### [Directions]
Copy out every line in which the string "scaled" occurs.
-=-=-=-=-
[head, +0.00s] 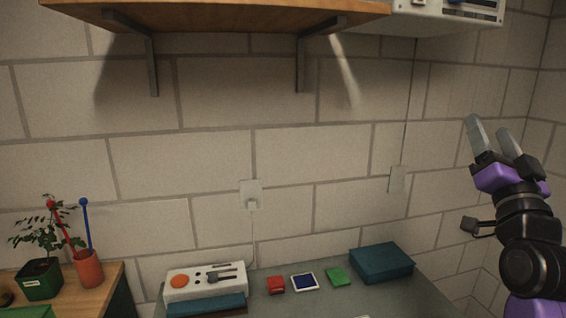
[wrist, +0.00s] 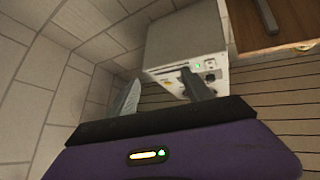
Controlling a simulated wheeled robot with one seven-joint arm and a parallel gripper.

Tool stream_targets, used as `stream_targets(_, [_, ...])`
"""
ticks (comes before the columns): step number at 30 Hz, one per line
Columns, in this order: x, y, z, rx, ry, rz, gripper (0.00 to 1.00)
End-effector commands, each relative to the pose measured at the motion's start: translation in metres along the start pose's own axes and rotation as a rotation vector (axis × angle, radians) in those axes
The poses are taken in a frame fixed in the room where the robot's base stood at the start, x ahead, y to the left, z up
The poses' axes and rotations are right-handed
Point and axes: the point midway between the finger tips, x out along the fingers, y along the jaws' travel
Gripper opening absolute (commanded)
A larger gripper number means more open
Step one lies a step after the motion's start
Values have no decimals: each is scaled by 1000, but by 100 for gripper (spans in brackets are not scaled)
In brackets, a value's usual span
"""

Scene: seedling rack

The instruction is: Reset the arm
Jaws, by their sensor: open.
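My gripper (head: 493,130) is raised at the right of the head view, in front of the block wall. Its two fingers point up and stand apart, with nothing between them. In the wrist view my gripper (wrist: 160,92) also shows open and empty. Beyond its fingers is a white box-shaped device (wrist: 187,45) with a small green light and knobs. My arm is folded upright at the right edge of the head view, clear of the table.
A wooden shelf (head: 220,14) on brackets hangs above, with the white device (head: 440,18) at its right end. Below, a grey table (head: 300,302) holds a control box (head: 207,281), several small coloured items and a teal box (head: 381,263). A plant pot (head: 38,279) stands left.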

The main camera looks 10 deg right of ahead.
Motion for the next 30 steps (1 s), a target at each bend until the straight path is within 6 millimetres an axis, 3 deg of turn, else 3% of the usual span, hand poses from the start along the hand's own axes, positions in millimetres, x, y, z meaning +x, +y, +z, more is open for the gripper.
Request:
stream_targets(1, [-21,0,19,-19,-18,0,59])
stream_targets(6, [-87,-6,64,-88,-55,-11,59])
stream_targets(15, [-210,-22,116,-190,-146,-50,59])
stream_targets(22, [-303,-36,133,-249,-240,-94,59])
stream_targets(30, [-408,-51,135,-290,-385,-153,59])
-=-=-=-=-
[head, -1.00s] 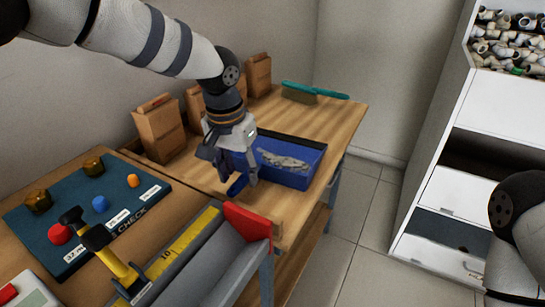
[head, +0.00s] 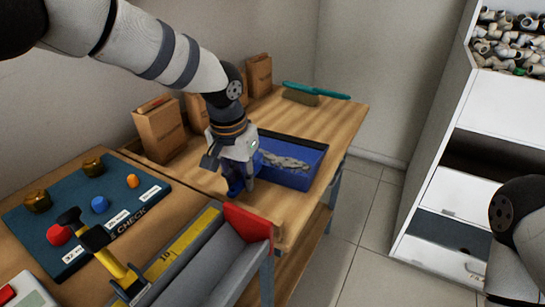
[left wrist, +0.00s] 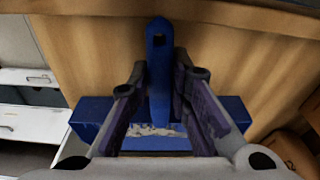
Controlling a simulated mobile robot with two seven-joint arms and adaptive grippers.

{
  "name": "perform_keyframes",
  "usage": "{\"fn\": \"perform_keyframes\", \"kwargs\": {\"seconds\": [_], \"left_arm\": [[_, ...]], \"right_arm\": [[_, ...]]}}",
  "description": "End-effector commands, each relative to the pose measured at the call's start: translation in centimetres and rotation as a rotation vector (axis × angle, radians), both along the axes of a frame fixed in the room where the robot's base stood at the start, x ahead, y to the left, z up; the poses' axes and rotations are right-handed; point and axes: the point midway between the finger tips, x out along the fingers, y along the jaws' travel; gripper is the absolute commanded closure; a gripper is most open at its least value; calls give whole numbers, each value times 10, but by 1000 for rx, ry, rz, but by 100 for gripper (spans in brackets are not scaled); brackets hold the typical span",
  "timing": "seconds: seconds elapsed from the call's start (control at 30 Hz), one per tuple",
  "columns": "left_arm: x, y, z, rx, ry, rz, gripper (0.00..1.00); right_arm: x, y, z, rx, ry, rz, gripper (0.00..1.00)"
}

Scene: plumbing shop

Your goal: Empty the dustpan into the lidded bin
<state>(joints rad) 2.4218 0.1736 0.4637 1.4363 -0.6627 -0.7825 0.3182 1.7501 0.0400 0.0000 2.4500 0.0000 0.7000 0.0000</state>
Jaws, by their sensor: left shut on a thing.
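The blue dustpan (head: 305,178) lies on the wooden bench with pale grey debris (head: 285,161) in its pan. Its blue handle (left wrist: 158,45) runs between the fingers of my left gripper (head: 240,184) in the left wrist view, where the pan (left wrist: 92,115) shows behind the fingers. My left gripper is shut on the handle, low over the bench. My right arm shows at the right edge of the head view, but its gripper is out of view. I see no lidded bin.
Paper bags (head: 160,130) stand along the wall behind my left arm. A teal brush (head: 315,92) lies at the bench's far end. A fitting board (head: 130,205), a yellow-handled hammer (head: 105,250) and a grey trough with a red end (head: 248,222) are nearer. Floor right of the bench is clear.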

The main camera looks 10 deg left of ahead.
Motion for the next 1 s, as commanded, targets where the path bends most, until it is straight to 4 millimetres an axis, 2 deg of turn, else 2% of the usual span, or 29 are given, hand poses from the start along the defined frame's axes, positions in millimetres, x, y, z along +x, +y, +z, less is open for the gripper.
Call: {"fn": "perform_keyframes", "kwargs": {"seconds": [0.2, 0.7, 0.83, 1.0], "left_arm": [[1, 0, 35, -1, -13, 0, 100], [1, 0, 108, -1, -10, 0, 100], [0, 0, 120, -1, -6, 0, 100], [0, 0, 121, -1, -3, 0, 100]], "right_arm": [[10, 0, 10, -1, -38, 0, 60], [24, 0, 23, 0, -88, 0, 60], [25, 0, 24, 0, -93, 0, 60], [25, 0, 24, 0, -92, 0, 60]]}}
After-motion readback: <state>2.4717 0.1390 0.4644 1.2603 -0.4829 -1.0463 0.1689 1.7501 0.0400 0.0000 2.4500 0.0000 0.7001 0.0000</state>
-=-=-=-=-
### [Exercise answer]
Values have no decimals: each is scaled by 1000, but by 100 for gripper (spans in brackets are not scaled)
  "description": "End-effector commands, each relative to the pose measured at the call's start: translation in centimetres and rotation as a rotation vector (axis × angle, radians), both along the axes of a frame fixed in the room where the robot's base stood at the start, x ahead, y to the left, z up; the poses' axes and rotations are right-handed; point and axes: the point midway between the finger tips, x out along the fingers, y along the jaws' travel; gripper is the absolute commanded closure; a gripper is most open at its least value; calls give whole numbers, each value times 10, but by 1000 for rx, ry, rz, but by 100 for gripper (spans in brackets are not scaled); brackets hold the typical span",

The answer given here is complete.